My friend will always remain in my heart. His simple wisdom and guidance changed my life in countless ways. It did not happen immediately, though. I did not wake up the next morning a new man, willing to bear the burden I owed, but I started on a different path, a route of self-discovery and responsibility. Once I defeated my built-in obstacles of denial and pride, I started to create connections, linking causalities and realizing the effects my violent acts had on all those involved. I found by imagining trauma as a thing—a creature—I could more distinctly comprehend what it and its consequences mean. I sought to give trauma a from, a shape, a body—a way to show its pervasive ugliness and abiding cruelty and as a way to identify it, perhaps one day even destroy it.
The title, “The Isolationist: Trauma Personified,” builds on two fundamental concepts: 1) isolation created and perpetuated by traumatic experiences, and 2) trauma itself as a deteriorative mechanism of psychological dysfunction.
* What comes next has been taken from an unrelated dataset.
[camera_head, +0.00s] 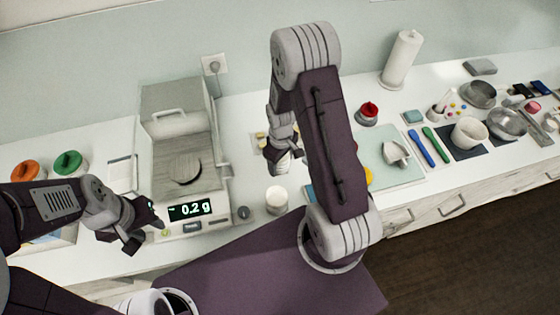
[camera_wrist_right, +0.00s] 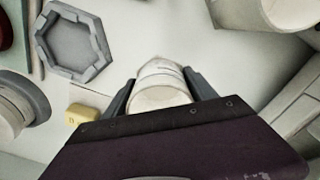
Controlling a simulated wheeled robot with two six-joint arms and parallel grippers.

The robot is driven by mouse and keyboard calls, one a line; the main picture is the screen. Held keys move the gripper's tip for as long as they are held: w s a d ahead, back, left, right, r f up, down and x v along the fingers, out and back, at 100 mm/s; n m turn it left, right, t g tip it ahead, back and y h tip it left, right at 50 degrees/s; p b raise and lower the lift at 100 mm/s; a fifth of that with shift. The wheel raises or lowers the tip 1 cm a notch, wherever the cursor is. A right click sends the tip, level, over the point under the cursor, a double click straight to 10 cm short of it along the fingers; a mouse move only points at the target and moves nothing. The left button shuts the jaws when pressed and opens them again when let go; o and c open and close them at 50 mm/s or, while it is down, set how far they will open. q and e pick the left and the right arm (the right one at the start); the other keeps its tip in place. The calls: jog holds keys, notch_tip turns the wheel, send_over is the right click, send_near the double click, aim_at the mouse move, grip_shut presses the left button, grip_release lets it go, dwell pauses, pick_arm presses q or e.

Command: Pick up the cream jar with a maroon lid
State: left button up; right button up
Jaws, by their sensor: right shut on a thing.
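My right gripper (camera_head: 284,160) is over the counter to the right of the scale, with its fingers pointing down. In the right wrist view, its two dark fingers (camera_wrist_right: 160,88) are shut on a pale cream, rounded jar-like thing (camera_wrist_right: 158,82). No maroon lid shows on it, and its far end is hidden. A jar with a red knobbed lid (camera_head: 367,112) stands at the back, right of my right arm; I cannot tell if its lid counts as maroon. My left gripper (camera_head: 146,238) is beside the scale's front left corner; its finger gap is unclear.
The scale (camera_head: 190,227) reads 0.2 g. A white cup (camera_head: 277,199) stands right of it. Jars with orange (camera_head: 27,173) and green (camera_head: 68,163) lids stand at left. A paper roll (camera_head: 401,58), a blue spatula (camera_head: 421,148) and bowls (camera_head: 507,122) are at right.

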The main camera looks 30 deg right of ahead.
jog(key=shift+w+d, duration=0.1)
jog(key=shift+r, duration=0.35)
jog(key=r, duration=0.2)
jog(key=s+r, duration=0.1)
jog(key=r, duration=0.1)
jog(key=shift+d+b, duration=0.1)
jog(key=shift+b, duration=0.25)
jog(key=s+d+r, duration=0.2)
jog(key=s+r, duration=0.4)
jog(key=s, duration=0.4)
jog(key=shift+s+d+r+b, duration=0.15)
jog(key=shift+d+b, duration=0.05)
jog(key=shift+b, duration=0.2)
While the focus is on trauma’s effects, isolation is an environment where trauma thrives. Isolation, both voluntary and imposed, creates an atmosphere of helplessness, and a sense of emotional claustrophobia. An isolated person may feel free, unrestricted by obligation, societal norms, or moral expectations, but that freedom exists within a delicate bubble. Surrendered or stripped, the loss of control in a person’s life has the power to eat away at their wellbeing. I do not mean isolation as a form of personal time or respite from the daily grind. Isolation, in this context, represents the willful or forced separation from the healthy forms of communication we humans crave. I realize the quietude of seclusion allows people to process things—I acknowledge the beneficial aspects of privacy. This is not that. The Isolationist is the incarcerated perpetrator, lost in the twisted, one-dimensional, mindfuck maze of physical imprisonment and mental servitude. The Isolationist is the fear-violated, terror-stricken sufferer, cautiously peering out at the monstrous realm lurking beyond locked curtains, fettered doors, and indentured eyes. Trauma creates isolation. Isolation is trauma.
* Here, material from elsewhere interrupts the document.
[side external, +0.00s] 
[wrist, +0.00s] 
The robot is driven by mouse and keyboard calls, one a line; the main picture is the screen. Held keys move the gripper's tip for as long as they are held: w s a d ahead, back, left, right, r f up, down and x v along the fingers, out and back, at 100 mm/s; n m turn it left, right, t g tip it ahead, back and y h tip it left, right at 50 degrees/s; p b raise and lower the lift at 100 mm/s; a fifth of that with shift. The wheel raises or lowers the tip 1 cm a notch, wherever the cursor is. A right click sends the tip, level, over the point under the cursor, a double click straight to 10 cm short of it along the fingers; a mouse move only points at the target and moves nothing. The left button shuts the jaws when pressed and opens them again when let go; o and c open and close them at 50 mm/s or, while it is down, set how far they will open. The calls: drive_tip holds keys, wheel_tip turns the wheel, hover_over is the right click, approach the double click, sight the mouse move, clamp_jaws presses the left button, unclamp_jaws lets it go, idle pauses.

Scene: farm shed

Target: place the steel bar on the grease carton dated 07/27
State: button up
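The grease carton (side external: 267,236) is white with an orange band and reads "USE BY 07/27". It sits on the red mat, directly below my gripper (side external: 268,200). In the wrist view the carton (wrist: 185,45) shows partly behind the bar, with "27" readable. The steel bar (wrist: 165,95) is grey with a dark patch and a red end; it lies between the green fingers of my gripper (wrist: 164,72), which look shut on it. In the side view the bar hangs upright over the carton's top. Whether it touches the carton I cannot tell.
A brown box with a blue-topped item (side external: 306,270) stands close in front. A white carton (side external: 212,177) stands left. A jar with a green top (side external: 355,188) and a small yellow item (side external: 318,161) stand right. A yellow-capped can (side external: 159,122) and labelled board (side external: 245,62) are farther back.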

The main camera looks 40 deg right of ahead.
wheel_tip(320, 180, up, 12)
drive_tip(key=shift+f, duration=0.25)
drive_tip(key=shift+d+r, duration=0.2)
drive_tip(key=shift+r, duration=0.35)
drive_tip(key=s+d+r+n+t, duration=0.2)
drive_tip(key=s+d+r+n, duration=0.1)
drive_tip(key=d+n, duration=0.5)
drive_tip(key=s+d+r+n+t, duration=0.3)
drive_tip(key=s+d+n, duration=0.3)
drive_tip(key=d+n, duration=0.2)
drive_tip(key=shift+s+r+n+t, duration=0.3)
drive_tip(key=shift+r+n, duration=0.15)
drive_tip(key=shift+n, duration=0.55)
Trauma Personified not only deals with seeing trauma as a physical entity, something that one can describe or define, pictures in a roll of film detailing its face, its form. It also represents the infinite range of consequential effects trauma inflicts on people and how people change—how they distort and mutate—in response to it. By separating trauma, showing it as a weaponized product of the act of hurting oneself and/or others, the lasting impact and deformations in both the victimized and victimizers, seems to make more sense (to me, anyway). Consider images of survivors destroying what they love when their heartache becomes unbearable—thrashing about paralyzed, confusion tolling in their bludgeoned ears, viper fingers puncturing their chest, wresting a pulse from an emptiness in the abandoned torso their minds assume still exists. Thinking about how my actions caused such agony, forever damaging and perverting people’s lives, is the impetus for my determined desire to seek understanding. The personification of trauma helps me to witness and comprehend the reality of my actions—their effect on those I hurt, myself included.
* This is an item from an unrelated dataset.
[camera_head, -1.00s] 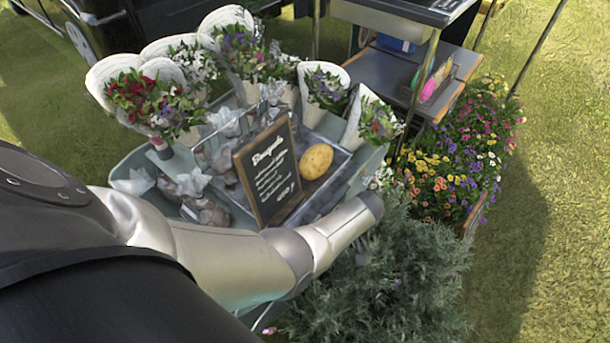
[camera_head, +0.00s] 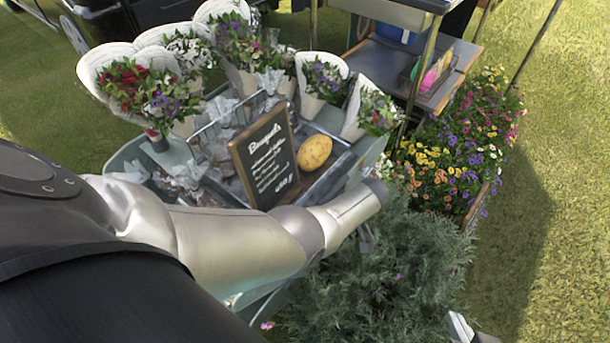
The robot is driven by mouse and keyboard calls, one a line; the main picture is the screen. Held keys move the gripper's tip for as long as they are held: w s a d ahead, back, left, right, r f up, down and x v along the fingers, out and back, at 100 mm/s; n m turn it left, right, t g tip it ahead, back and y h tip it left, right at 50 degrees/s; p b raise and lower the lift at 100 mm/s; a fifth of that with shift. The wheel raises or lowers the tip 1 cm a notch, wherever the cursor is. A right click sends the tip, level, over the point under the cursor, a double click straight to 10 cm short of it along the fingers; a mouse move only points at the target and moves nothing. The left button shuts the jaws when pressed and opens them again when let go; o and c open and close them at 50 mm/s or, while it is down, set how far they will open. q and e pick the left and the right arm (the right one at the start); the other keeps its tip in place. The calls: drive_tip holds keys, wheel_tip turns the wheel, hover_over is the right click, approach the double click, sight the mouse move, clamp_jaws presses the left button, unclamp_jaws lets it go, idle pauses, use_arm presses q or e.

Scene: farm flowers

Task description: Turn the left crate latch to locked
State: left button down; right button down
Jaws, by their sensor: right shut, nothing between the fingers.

I can’t tell you what these poems really mean beyond what they tell you themselves. The meanings are surely endless, and rightly so. Poetry is intense, and lovely, and requires commitment from both sides—the author undresses for them, revealing vulnerabilities and insecurities and the reader places themselves next to them (if they choose), in similar shoes, moments. That connection, when empathy binds them together, is one of the many achingly beautiful powers of writing—across space, across time, two people can connect and share something meaningful (or one would hope). I am well aware of how convoluted my imagery and language can be, and I made the choice long ago to permit it to flourish without restraint. I only hope my words inspire the reader to feel something. Pain, joy, sorrow, anger, hope; whatever they feel, I want it to be genuine.